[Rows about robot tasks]
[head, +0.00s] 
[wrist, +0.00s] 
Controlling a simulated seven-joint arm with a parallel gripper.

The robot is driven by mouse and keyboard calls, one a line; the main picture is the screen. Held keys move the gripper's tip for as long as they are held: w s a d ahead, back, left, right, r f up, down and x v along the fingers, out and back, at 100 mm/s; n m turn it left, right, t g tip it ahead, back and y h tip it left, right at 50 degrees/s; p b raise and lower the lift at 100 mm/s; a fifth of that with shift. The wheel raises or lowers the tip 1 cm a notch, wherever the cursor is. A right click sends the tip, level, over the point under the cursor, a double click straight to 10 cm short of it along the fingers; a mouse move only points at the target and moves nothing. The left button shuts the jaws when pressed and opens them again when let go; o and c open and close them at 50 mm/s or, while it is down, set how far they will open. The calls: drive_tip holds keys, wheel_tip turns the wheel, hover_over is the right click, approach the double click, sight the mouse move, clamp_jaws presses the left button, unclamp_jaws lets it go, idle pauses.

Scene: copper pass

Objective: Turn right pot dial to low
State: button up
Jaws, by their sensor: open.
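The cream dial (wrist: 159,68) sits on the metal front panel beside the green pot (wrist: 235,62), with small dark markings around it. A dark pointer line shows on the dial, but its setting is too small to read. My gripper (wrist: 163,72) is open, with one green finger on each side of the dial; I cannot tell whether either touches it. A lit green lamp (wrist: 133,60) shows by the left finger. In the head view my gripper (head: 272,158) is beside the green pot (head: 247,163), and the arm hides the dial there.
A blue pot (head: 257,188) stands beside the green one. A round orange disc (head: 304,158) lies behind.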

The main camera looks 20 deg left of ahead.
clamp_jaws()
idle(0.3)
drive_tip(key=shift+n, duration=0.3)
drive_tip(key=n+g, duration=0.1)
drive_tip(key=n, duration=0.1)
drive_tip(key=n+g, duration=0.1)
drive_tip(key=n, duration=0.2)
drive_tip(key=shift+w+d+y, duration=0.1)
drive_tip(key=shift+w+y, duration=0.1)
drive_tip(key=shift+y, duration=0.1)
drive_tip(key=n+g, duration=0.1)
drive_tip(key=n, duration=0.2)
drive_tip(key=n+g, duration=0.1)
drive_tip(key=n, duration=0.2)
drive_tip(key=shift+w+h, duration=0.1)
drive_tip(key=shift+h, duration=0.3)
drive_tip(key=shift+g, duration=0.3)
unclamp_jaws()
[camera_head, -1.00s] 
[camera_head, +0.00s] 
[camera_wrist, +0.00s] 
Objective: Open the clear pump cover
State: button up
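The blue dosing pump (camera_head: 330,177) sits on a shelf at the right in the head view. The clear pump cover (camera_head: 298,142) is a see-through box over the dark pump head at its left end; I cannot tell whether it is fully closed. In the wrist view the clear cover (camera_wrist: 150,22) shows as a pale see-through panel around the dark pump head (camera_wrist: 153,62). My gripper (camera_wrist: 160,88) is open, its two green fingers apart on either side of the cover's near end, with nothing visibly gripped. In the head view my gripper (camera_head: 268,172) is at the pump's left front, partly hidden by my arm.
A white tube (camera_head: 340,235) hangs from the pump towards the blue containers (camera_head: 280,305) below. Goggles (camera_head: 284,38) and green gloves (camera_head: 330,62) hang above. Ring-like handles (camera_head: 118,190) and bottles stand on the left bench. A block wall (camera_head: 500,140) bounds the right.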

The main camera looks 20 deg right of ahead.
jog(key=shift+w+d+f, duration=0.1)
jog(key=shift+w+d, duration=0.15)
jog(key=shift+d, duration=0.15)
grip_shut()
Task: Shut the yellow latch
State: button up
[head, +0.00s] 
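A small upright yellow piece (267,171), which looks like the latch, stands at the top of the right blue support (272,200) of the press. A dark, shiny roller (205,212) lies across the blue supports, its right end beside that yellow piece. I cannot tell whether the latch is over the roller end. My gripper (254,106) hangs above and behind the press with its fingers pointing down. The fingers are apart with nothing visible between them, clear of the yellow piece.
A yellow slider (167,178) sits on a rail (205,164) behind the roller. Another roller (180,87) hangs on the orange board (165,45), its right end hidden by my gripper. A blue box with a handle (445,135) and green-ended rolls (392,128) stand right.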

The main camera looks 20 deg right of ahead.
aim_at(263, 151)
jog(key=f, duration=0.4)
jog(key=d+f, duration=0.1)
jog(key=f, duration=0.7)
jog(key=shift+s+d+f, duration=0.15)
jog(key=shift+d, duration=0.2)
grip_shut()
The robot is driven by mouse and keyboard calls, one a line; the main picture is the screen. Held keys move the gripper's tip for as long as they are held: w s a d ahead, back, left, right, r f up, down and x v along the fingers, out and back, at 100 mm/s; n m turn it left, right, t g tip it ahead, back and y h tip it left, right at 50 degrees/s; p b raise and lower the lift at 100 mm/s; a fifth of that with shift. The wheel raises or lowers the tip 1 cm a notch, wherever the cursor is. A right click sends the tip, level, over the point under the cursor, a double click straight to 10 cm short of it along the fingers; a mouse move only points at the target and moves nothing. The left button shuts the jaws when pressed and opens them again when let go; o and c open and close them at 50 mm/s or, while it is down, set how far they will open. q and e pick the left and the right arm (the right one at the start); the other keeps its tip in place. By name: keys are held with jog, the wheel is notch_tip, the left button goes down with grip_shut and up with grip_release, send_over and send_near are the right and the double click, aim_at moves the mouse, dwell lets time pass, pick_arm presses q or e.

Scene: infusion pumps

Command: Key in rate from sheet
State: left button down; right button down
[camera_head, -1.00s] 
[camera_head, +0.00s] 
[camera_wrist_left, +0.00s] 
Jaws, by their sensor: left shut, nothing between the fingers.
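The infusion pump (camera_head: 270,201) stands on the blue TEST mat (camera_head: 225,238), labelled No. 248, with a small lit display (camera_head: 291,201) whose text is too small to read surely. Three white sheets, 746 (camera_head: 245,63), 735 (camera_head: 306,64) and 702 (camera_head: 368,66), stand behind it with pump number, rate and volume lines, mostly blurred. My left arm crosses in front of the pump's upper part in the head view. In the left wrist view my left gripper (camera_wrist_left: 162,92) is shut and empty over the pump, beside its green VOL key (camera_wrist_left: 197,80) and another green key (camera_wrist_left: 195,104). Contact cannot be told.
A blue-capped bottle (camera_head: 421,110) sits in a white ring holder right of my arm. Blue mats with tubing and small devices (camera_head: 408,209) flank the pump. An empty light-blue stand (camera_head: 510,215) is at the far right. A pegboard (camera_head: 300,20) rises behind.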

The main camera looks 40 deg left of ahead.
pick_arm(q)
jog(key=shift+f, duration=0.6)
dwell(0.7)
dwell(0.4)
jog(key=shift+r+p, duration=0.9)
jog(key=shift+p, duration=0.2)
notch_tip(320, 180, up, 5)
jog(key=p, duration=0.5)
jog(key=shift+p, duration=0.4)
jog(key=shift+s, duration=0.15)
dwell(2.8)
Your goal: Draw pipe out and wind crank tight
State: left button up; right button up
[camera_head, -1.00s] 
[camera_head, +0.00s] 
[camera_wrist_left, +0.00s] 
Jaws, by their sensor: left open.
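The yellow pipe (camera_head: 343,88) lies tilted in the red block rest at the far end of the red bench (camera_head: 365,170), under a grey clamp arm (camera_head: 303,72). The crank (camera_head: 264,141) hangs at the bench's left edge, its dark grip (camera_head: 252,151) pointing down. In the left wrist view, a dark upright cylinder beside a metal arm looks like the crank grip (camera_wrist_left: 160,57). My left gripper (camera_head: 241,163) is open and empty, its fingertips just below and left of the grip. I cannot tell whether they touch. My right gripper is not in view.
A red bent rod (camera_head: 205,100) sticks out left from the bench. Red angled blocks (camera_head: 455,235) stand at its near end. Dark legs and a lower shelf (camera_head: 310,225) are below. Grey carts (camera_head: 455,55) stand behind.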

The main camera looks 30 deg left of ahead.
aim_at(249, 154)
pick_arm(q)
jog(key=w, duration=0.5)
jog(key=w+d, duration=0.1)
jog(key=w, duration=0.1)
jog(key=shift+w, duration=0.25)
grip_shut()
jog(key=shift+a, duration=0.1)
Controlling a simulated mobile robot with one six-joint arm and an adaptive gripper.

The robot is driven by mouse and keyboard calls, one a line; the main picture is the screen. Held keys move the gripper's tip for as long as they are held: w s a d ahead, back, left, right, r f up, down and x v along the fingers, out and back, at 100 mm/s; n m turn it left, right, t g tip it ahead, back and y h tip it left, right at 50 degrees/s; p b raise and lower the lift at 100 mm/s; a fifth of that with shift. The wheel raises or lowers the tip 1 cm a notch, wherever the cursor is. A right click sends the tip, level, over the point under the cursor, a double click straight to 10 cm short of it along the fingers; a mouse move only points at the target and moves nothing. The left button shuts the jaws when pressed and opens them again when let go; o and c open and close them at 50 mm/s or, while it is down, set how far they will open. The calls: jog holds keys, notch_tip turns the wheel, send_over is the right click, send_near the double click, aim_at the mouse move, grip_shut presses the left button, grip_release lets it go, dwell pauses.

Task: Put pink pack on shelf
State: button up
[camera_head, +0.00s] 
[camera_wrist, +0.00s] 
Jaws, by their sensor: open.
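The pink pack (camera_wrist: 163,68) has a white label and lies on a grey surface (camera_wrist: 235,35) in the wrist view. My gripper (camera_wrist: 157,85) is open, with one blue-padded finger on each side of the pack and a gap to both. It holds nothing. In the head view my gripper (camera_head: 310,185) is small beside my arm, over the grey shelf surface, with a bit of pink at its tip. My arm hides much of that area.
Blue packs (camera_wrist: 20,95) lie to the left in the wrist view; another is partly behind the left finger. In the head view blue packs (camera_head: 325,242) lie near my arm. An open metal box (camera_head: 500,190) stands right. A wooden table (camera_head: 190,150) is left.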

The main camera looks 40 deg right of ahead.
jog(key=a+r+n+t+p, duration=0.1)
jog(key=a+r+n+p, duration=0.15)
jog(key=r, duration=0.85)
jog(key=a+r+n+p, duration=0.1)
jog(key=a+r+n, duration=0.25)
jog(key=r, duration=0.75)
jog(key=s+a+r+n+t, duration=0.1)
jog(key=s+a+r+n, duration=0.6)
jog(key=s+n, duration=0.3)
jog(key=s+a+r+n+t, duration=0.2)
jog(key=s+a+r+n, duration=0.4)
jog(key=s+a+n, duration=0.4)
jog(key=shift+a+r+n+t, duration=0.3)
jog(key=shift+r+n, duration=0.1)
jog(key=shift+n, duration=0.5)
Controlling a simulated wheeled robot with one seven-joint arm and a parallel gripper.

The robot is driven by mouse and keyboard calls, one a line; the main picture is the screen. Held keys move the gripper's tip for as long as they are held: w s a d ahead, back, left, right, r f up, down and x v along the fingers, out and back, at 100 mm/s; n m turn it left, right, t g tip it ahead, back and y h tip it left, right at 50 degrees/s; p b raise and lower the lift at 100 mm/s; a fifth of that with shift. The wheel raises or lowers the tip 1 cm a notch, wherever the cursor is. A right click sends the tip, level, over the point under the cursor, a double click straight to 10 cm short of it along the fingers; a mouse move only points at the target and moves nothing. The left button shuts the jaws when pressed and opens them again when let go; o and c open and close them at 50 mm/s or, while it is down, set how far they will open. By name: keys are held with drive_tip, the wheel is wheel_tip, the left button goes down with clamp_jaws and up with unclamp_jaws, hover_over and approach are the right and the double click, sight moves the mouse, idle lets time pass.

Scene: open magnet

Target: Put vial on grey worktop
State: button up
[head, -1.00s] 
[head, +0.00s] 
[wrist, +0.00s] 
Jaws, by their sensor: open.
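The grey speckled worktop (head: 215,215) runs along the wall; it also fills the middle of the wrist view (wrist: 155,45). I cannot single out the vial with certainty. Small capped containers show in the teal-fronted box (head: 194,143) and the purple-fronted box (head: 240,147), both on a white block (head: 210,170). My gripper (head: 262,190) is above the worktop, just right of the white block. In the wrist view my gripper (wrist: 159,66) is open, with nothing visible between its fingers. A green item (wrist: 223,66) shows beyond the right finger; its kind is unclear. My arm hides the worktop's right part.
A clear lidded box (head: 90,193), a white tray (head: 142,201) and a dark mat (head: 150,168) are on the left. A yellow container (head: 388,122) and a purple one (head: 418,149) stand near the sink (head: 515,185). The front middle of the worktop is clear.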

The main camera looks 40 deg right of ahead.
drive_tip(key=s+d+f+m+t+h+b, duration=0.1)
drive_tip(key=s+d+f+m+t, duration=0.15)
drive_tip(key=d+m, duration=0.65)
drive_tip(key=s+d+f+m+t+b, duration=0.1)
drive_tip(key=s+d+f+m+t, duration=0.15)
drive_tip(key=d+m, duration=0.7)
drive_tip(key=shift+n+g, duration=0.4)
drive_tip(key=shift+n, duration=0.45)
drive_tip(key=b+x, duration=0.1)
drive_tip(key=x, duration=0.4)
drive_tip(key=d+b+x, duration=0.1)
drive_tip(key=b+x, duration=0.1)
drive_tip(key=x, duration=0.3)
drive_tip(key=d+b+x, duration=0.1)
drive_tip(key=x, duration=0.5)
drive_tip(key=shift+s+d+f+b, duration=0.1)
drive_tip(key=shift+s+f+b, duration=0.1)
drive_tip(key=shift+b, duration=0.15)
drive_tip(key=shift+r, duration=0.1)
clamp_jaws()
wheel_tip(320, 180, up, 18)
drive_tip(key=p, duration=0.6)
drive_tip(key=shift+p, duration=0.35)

Brief:
Reproduce only the lines from the top of the material through the one bearing "Controlling a simulated seven-joint", each exactly as it stands.

Exercise output:
[head, +0.00s] 
[wrist, +0.00s] 
Controlling a simulated seven-joint arm with a parallel gripper.

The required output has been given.